3. En l'espèce, il résulte de l'instruction que des réserves importantes ont été faites lors des opérations préalables à la réception du lot n°13, les 30 et 31 août 2012. Ces réserves n'avaient pas été levées au 29 mars 2013, date à laquelle la société Bonaud a notifié à la commune d'Hérouville-Saint-Clair un projet de décompte final. Par ailleurs, la société Bonaud a intégré dans ce projet de décompte le coût de travaux de reprises altimétriques des supports pour un montant de 19 300,45 euros TTC dont la commune d'Hérouville-Saint-Clair a toujours contesté le caractère de travaux supplémentaires. Aucune suite n'a été donnée au projet de décompte final présenté par l'entreprise de sorte qu'aucun décompte général n'a été établi par la commune d'Hérouville-Saint-Clair. Confrontée à l'absence de notification d'un décompte général par le maître de l'ouvrage dans le délai prévu par l'article 13.4.2 du CCAG, la société Bonaud a mis en demeure le 26 octobre 2013 la commune d'Hérouville-Saint-Clair d'en établir un.
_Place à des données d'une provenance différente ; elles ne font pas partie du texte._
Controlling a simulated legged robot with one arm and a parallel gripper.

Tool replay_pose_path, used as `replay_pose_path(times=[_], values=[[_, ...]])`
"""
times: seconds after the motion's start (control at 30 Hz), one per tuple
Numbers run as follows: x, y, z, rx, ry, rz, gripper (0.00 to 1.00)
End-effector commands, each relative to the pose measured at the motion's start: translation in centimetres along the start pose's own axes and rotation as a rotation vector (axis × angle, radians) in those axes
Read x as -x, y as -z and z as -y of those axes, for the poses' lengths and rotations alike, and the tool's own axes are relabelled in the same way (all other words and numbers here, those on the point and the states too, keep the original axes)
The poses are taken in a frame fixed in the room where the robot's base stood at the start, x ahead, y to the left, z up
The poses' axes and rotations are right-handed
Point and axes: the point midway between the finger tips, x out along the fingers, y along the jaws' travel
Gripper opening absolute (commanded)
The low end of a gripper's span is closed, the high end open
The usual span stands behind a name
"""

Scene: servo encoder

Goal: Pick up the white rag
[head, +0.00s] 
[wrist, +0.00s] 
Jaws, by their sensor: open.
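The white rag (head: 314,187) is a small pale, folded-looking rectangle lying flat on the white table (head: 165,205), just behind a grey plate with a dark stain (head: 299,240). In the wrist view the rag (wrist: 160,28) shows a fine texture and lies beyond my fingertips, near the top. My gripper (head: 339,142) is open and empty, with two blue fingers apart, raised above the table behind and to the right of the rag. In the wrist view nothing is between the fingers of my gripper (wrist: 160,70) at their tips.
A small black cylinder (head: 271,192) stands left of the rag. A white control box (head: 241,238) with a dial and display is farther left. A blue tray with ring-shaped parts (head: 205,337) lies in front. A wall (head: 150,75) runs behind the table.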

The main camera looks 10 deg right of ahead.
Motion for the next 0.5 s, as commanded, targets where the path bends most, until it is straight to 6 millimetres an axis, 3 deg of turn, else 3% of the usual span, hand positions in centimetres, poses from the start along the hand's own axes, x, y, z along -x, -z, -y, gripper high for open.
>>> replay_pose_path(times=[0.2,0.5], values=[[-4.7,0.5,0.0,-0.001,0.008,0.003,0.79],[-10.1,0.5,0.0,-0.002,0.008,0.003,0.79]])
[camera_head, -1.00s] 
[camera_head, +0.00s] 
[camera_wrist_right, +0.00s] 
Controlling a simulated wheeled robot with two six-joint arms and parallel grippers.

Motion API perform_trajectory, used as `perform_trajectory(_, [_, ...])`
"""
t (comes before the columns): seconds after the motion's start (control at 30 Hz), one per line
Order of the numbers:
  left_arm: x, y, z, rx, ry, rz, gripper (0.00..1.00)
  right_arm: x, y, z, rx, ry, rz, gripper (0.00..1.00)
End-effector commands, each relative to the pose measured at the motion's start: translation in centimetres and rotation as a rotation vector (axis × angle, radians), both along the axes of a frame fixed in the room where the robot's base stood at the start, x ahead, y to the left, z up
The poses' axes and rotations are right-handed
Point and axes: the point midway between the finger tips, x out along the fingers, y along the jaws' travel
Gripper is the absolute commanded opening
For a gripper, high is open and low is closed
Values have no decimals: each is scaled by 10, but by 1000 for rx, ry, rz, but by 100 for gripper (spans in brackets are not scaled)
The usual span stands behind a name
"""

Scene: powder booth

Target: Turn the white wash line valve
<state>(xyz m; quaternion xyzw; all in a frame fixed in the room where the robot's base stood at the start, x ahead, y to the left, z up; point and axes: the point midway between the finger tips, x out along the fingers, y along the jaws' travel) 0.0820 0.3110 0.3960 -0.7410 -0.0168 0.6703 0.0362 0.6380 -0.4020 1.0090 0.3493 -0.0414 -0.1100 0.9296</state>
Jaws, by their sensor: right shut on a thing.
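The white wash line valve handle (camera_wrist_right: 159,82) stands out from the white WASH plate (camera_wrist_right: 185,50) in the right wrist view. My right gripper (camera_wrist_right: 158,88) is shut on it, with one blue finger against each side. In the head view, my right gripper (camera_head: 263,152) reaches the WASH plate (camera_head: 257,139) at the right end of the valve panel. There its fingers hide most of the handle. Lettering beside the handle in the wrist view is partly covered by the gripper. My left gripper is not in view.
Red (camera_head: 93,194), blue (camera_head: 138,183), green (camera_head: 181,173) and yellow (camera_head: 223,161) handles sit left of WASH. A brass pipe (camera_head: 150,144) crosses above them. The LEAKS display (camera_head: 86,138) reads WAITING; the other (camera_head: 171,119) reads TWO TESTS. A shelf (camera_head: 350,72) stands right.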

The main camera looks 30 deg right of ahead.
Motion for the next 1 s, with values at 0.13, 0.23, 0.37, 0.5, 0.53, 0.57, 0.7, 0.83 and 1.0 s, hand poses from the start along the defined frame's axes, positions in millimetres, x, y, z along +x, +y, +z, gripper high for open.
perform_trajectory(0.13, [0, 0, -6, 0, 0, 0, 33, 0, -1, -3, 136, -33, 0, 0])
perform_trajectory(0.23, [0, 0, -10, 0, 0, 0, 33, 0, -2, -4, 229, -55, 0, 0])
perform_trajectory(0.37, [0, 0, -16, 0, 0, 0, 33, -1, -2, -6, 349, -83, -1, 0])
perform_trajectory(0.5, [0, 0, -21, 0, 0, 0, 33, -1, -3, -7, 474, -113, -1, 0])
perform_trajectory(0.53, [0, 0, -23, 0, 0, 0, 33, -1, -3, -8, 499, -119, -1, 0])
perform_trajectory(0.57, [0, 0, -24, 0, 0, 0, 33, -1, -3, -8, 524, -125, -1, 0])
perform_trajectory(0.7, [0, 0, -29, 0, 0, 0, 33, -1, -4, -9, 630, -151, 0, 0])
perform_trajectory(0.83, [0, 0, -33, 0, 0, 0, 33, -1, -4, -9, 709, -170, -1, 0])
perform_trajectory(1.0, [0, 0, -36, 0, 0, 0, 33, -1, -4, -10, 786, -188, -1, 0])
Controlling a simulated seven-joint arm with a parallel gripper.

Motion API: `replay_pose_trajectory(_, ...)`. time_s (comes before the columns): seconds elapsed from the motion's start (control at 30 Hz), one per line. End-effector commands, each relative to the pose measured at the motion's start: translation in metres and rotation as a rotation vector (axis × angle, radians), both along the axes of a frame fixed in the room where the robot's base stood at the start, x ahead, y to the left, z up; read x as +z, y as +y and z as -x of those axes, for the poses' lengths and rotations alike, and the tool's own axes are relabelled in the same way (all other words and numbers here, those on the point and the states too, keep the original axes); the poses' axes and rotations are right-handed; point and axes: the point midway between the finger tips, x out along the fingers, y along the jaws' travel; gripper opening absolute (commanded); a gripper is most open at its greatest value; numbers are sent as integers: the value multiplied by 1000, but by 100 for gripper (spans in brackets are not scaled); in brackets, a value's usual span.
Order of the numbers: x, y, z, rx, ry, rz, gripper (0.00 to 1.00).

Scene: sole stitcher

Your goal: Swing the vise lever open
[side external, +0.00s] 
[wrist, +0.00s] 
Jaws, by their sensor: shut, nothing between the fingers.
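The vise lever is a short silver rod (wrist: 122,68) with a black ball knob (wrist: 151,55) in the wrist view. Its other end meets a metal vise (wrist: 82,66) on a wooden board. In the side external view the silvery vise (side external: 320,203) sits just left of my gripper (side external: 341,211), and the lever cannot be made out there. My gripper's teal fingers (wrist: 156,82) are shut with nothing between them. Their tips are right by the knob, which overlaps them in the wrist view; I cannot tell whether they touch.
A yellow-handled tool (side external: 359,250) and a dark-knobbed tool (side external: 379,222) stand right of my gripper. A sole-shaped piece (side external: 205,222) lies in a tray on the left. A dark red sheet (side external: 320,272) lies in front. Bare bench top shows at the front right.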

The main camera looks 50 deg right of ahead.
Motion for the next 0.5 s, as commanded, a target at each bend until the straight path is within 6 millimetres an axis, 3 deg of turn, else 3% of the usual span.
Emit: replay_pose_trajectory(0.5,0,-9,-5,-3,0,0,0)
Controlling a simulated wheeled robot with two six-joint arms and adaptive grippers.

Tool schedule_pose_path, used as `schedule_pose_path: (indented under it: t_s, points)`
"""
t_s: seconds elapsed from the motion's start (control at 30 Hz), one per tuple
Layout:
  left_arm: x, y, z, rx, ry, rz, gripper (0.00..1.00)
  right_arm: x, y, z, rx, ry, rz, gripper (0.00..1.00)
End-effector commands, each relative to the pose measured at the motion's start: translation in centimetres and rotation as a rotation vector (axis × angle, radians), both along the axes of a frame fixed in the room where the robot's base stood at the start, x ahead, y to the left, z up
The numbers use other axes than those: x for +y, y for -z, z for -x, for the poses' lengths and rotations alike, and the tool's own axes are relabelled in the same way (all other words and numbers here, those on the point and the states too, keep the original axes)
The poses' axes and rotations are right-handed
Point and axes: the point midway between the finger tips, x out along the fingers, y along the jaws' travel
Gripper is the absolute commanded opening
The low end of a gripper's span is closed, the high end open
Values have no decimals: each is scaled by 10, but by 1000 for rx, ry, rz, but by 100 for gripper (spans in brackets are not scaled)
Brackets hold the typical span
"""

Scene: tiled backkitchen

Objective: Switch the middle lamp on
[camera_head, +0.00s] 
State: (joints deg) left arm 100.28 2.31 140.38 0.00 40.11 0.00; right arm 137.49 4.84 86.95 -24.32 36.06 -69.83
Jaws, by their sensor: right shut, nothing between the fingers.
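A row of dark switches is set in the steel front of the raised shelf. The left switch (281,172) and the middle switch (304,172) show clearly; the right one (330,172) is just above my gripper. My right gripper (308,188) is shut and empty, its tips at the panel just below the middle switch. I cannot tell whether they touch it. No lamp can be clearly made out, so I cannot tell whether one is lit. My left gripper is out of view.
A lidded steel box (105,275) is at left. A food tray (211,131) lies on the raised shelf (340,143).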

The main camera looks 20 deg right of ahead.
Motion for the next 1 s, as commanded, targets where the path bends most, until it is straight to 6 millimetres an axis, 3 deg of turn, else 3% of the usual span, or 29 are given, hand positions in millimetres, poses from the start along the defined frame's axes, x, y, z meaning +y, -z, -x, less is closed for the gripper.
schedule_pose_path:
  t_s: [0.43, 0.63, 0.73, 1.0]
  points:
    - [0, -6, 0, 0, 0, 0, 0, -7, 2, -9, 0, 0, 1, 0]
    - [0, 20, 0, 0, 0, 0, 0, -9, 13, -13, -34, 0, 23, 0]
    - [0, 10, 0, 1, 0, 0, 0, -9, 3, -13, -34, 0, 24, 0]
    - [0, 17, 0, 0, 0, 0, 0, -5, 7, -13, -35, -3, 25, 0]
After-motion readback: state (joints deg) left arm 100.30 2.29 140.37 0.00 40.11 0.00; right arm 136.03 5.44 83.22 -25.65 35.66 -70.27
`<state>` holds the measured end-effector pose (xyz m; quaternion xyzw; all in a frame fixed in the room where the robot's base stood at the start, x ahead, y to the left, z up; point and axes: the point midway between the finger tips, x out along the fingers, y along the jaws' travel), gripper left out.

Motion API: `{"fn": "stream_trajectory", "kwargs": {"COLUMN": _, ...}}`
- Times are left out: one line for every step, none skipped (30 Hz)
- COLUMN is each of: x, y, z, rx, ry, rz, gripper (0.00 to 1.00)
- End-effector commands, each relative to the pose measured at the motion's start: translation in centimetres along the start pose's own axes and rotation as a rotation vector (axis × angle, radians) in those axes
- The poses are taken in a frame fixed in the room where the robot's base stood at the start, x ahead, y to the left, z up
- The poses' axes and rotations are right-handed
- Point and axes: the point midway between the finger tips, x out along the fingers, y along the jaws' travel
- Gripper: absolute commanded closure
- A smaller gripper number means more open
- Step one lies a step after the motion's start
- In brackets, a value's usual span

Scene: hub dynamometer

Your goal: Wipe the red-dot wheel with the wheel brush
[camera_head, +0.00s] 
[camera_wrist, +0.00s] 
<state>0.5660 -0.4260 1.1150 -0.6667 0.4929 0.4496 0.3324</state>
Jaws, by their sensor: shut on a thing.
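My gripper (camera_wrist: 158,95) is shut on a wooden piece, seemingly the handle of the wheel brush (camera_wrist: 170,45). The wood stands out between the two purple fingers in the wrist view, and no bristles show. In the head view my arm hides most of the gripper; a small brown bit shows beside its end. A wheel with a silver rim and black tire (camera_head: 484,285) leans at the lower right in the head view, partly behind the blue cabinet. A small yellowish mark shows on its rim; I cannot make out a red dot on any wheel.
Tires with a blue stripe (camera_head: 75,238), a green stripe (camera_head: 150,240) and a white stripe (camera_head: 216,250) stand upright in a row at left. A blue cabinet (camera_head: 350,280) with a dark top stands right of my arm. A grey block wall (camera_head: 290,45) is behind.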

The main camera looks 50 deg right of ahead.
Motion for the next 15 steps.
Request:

En l'absence d'établissement de ce document dans le délai de trente jours, la société Bonaud a saisi le 22 janvier 2014 le tribunal administratif de Caen d'une première demande tendant à ce qu'il soit enjoint, sous astreinte, d'établir le décompte général du marché, dont elle s'est désistée le 29 avril 2014, et d'une seconde tendant à ce que le juge des référés décide le versement d'une allocation provisionnelle correspondant au règlement des travaux qu'elle a réalisés et qu'elle estimait lui être dus à hauteur de 21 087,48 euros TTC. Compte tenu de son objet, la saisine du juge des référés sur le fondement des articles R. 541-1 et suivants du code de justice administrative par la société Bonaud ne peut être regardée comme la saisine du tribunal administratif compétent, au sens de l'article 13.4.2 cité au point 2, aux fins d'établissement d'un décompte général.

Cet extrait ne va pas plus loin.